[EMAIL PROTECTED] wrote:
> Hello:
> I'm trying to build a routine to split a string in fields by a
> specified delimiter. The string format is pretty close to CSV, except that
> quoted substrings can appear within an unquoted string, and escaped quotes
> can exist within quoted strings, and the delimiter might exist within a
> quoted string (like in CSV). Specifically, its to split recipient lists from
> e-mail "To:" headers. So for example:
>
> "LastName, FirstName" <address>, "Name" <address>, <address>; FirstName
> LastName, address; "First \"nick\" Last" address
>
> The above string should be splitted into:
> "LastName, FirstName" <address>
> "Name" <address>
> <address>
> FirstName LastName
> address
> "First \"nick\" Last" address
>
> All unquoted surrounding whitespace should be removed. I've gotten so far as
> this:
>
> # modified from the Perl Cookbook
> push(@list, $+)
> while $text =~
> /\s*("[^\"\\]*(?:\\.[^\"\\]*)*"(?:\s+[^;,]+))\s*[;,]?\s*|\s*([^;,]+)\s*[;,]?\s*|[;,]\s*/g;
> push(@list, undef) if (substr($text, -1, 1) =~ /[;,]/);
>
>
> But since the matches seem to be too greedy, it keeps trailing space before
> the delimiters.
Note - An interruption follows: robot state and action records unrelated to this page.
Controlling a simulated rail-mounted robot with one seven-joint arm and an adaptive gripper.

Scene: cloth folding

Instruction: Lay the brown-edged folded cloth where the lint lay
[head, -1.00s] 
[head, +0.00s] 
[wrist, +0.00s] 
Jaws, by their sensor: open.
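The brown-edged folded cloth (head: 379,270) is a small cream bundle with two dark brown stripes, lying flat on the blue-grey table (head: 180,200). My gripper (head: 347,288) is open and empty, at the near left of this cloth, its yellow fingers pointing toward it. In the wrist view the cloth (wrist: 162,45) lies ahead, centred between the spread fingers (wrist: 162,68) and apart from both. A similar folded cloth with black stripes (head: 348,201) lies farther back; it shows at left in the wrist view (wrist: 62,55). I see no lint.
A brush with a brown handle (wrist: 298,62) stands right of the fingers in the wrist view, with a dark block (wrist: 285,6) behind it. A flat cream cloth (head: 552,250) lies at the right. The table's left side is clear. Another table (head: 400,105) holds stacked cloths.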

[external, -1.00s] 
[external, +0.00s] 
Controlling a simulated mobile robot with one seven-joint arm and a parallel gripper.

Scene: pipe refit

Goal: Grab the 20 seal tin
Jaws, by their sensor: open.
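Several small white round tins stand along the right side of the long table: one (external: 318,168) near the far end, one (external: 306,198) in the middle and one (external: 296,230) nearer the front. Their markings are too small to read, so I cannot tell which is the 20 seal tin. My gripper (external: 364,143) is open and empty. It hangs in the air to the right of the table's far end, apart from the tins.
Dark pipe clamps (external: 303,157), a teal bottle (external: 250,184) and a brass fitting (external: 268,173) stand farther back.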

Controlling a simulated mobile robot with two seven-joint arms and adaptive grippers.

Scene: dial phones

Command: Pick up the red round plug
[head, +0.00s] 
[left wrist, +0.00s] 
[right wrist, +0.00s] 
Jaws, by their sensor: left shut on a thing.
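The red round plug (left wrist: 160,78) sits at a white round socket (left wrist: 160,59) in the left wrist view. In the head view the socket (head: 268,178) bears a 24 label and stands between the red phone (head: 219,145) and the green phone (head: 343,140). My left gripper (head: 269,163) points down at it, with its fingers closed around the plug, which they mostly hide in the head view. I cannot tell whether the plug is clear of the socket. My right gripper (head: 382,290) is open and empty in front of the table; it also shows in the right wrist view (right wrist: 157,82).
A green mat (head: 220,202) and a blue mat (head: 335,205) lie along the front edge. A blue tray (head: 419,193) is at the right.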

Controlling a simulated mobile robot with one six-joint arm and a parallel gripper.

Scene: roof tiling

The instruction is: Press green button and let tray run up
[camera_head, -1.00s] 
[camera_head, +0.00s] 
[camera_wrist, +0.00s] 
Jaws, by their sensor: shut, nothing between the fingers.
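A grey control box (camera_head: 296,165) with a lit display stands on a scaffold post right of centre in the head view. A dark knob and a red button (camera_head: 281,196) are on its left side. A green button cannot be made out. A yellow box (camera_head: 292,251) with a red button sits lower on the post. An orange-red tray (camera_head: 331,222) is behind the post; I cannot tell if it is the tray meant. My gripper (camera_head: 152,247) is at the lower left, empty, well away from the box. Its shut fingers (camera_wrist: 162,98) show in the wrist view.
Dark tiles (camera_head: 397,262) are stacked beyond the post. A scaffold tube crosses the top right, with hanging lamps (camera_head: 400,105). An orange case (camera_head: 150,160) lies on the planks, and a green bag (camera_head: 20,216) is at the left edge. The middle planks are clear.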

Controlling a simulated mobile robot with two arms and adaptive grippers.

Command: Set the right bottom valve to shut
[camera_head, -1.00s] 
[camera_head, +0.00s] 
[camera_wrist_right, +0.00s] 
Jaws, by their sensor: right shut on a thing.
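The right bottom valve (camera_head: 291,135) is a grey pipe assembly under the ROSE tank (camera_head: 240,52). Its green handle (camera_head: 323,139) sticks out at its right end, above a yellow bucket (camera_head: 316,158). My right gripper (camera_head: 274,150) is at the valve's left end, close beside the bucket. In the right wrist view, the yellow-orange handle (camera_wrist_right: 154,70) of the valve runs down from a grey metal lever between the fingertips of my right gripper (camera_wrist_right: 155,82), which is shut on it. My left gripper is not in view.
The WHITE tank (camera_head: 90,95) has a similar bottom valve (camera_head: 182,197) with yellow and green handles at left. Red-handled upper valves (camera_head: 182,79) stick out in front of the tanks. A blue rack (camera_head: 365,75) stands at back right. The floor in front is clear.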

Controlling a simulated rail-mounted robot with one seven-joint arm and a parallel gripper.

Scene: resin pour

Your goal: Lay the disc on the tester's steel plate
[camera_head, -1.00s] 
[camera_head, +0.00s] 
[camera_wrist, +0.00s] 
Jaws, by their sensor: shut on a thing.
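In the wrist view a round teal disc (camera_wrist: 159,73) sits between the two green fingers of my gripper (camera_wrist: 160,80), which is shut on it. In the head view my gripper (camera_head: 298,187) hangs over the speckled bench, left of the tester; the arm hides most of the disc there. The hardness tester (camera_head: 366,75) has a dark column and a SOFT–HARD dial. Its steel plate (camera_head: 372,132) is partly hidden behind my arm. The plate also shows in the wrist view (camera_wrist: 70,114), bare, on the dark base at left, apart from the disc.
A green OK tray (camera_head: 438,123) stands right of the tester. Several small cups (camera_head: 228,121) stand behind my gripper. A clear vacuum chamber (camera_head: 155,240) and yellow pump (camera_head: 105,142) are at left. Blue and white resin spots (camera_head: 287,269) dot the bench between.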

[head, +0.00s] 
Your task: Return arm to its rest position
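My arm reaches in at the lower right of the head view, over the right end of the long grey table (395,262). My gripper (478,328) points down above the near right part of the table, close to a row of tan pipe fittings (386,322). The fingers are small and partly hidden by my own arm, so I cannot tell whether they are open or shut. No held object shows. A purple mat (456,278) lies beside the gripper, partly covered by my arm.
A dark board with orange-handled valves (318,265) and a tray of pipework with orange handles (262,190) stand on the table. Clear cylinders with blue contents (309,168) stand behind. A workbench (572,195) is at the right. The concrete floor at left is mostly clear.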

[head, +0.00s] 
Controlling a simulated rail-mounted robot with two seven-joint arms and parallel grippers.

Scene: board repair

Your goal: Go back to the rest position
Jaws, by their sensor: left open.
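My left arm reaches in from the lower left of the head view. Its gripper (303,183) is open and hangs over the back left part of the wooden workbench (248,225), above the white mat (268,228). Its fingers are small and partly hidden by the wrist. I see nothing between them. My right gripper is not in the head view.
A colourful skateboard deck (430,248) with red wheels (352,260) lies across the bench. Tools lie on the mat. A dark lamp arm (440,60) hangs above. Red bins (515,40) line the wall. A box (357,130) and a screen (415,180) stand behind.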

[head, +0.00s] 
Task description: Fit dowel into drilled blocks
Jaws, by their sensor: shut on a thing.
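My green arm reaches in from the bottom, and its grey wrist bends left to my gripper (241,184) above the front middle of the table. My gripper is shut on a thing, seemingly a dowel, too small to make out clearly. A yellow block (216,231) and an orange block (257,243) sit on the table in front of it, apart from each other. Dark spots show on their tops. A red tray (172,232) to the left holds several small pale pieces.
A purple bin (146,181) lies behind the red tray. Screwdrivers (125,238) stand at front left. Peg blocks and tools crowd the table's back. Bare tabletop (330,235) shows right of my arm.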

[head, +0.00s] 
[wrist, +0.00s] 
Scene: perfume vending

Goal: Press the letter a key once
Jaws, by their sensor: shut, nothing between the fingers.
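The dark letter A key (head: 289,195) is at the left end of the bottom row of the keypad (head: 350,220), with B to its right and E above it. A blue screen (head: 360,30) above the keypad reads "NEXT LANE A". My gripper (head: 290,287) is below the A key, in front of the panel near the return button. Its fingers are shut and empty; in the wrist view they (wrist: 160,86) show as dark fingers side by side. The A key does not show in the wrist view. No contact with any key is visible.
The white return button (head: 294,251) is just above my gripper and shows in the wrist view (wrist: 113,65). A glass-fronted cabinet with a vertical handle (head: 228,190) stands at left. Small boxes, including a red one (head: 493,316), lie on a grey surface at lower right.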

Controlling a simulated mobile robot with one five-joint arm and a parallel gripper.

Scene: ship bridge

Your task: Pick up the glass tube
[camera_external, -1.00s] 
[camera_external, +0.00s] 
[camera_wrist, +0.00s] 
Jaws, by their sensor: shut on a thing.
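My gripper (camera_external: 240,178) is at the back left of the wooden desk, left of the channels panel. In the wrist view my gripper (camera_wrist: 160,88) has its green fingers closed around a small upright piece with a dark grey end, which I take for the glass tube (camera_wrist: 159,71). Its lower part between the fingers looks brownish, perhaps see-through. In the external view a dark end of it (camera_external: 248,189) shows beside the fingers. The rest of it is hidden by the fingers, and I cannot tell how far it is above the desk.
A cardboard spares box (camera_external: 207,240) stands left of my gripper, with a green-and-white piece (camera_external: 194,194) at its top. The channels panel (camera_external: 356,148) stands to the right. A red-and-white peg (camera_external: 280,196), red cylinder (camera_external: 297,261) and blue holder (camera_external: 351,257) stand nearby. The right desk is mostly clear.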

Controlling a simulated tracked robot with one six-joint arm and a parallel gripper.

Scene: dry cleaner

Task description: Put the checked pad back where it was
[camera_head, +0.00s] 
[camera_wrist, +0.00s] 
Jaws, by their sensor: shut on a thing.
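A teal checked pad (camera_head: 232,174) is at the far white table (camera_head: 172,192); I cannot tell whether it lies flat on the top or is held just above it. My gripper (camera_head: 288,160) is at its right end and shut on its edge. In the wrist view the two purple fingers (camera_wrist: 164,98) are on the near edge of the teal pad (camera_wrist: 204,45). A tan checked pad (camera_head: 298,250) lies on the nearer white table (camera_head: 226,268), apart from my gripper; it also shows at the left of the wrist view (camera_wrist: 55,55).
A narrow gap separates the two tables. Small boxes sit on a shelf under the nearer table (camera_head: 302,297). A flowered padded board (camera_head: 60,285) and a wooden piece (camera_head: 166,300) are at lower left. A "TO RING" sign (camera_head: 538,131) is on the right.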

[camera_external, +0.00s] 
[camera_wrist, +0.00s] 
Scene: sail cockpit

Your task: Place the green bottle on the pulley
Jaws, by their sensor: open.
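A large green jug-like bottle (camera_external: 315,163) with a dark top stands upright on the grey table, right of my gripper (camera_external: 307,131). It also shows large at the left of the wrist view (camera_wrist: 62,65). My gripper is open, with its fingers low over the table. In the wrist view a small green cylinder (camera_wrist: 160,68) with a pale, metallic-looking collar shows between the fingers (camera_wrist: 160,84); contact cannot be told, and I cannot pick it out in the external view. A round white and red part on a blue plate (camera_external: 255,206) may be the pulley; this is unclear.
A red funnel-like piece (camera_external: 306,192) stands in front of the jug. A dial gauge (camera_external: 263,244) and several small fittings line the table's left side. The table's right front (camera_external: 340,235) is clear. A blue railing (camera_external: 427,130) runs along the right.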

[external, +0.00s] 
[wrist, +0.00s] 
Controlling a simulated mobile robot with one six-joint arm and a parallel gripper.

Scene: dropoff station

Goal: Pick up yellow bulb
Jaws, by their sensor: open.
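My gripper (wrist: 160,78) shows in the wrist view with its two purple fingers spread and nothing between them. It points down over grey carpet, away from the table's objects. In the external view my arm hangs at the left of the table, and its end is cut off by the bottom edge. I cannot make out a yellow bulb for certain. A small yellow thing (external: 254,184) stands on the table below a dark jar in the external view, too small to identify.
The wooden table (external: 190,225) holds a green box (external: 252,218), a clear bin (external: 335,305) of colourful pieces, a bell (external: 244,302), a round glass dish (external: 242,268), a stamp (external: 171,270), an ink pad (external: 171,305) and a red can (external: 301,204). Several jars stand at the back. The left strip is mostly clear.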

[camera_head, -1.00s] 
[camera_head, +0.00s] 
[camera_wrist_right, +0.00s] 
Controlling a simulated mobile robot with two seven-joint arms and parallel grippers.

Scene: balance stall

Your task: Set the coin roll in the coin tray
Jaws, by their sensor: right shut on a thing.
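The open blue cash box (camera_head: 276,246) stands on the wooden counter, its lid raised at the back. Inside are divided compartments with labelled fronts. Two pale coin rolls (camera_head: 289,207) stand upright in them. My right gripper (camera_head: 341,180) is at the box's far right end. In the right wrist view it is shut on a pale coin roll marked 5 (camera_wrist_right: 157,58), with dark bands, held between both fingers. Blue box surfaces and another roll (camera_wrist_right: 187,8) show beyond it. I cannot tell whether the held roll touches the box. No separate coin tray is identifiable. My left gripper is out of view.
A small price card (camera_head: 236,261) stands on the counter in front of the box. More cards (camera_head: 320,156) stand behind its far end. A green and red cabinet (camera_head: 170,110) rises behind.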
Can someone offer a better solution?
>
> NOTE: I want it to be as generic as possible as I cannot expect the elements
> in the list to follow strict guidelines (there are too many broken programs
> out there and too many idiots!)
OK, this isn't going to be a one-liner because it's easier to modify
the data a bit before splitting to ensure you get what you want and
can apply some rules to it :
$_ = q{"LastName, First Name" <address>, "Name" <address>, <address>; FirstName
LastName, address; "First \"nick\" Last" address};
s/\\"/\003/g; # handle embedded \"
s/"([^"]+)"/\001$1\002/g; # handle open/close "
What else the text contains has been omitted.